** Start **

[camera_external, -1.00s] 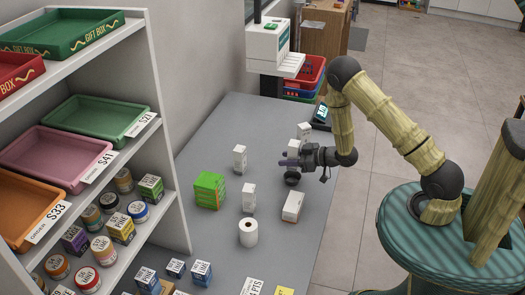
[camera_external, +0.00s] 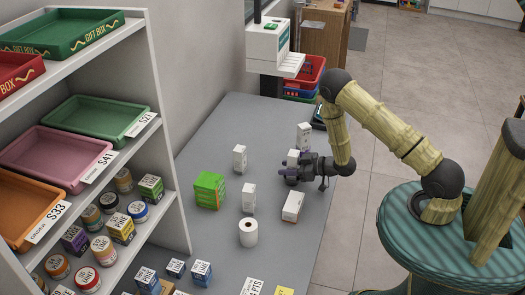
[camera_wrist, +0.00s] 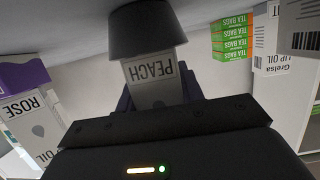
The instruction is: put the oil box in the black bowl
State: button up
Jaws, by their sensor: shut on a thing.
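My gripper (camera_external: 290,171) is low over the counter in the external view. In the wrist view it is shut on a pale oil box marked PEACH (camera_wrist: 150,82), which lies between its fingers. The black bowl (camera_wrist: 146,28) is right at the box's far end in the wrist view and covers that end. I cannot tell whether the box touches the bowl's inside.
Several white boxes stand around, one at the back (camera_external: 304,134), and a box marked ROSE (camera_wrist: 30,120) is close at the left in the wrist view. A green tea box (camera_external: 208,190) and a white roll (camera_external: 248,232) are further off. The counter's (camera_external: 215,140) back left is clear.

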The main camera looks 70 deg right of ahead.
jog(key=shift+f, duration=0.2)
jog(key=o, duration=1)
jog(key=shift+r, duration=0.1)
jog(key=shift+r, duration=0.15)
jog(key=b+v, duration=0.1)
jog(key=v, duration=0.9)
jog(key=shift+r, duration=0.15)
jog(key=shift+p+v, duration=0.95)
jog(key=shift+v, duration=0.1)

** End **

**WHAT IS BEING ASKED**
Go through the listing above and write it out again exactly, dropping the pictures.

**THE RESULT**
[camera_external, -1.00s] 
[camera_external, +0.00s] 
[camera_wrist, +0.00s] 
The instruction is: put the oil box in the black bowl
State: button up
Jaws, by their sensor: shut on a thing.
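My gripper (camera_external: 290,171) is low over the counter in the external view. In the wrist view it is shut on a pale oil box marked PEACH (camera_wrist: 150,82), which lies between its fingers. The black bowl (camera_wrist: 146,28) is right at the box's far end in the wrist view and covers that end. I cannot tell whether the box touches the bowl's inside.
Several white boxes stand around, one at the back (camera_external: 304,134), and a box marked ROSE (camera_wrist: 30,120) is close at the left in the wrist view. A green tea box (camera_external: 208,190) and a white roll (camera_external: 248,232) are further off. The counter's (camera_external: 215,140) back left is clear.

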The main camera looks 70 deg right of ahead.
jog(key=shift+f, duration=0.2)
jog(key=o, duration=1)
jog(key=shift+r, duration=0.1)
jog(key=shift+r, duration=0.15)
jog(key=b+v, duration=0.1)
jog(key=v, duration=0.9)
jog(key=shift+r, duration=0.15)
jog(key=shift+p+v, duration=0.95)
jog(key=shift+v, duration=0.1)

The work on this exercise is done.